• Task: Repeat the lines that follow, leaving nothing out.
########
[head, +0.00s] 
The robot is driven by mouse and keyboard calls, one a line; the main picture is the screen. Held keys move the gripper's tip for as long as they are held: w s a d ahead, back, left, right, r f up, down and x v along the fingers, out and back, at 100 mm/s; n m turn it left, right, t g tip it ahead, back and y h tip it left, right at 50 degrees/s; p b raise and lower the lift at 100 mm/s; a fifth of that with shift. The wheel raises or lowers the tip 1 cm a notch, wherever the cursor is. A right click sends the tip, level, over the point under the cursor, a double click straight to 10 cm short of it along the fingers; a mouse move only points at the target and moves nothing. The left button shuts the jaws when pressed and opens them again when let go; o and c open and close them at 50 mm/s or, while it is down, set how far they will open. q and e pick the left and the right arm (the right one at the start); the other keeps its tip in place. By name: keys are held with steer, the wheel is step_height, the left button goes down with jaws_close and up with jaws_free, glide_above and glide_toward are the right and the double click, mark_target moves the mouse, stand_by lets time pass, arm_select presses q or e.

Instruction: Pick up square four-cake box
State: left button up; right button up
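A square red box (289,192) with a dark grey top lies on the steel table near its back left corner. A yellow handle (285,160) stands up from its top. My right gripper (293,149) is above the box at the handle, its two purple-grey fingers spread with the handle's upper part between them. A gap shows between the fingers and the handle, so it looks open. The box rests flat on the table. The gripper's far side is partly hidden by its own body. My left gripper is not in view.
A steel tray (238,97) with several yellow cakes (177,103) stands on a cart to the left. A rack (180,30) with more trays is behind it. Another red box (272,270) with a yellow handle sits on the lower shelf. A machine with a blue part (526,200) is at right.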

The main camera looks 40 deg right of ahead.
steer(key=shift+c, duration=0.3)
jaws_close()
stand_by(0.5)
########
• Answer to this task:
[head, +0.00s] 
The robot is driven by mouse and keyboard calls, one a line; the main picture is the screen. Held keys move the gripper's tip for as long as they are held: w s a d ahead, back, left, right, r f up, down and x v along the fingers, out and back, at 100 mm/s; n m turn it left, right, t g tip it ahead, back and y h tip it left, right at 50 degrees/s; p b raise and lower the lift at 100 mm/s; a fifth of that with shift. The wheel raises or lowers the tip 1 cm a notch, wherever the cursor is. A right click sends the tip, level, over the point under the cursor, a double click straight to 10 cm short of it along the fingers; a mouse move only points at the target and moves nothing. The left button shuts the jaws when pressed and opens them again when let go; o and c open and close them at 50 mm/s or, while it is down, set how far they will open. q and e pick the left and the right arm (the right one at the start); the other keeps its tip in place. By name: keys are held with steer, the wheel is step_height, the left button goes down with jaws_close and up with jaws_free, glide_above and glide_toward are the right and the double click, mark_target moves the mouse, stand_by lets time pass, arm_select presses q or e.

Instruction: Pick up square four-cake box
State: left button up; right button up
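A square red box (289,192) with a dark grey top lies on the steel table near its back left corner. A yellow handle (285,160) stands up from its top. My right gripper (293,149) is above the box at the handle, its two purple-grey fingers spread with the handle's upper part between them. A gap shows between the fingers and the handle, so it looks open. The box rests flat on the table. The gripper's far side is partly hidden by its own body. My left gripper is not in view.
A steel tray (238,97) with several yellow cakes (177,103) stands on a cart to the left. A rack (180,30) with more trays is behind it. Another red box (272,270) with a yellow handle sits on the lower shelf. A machine with a blue part (526,200) is at right.

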The main camera looks 40 deg right of ahead.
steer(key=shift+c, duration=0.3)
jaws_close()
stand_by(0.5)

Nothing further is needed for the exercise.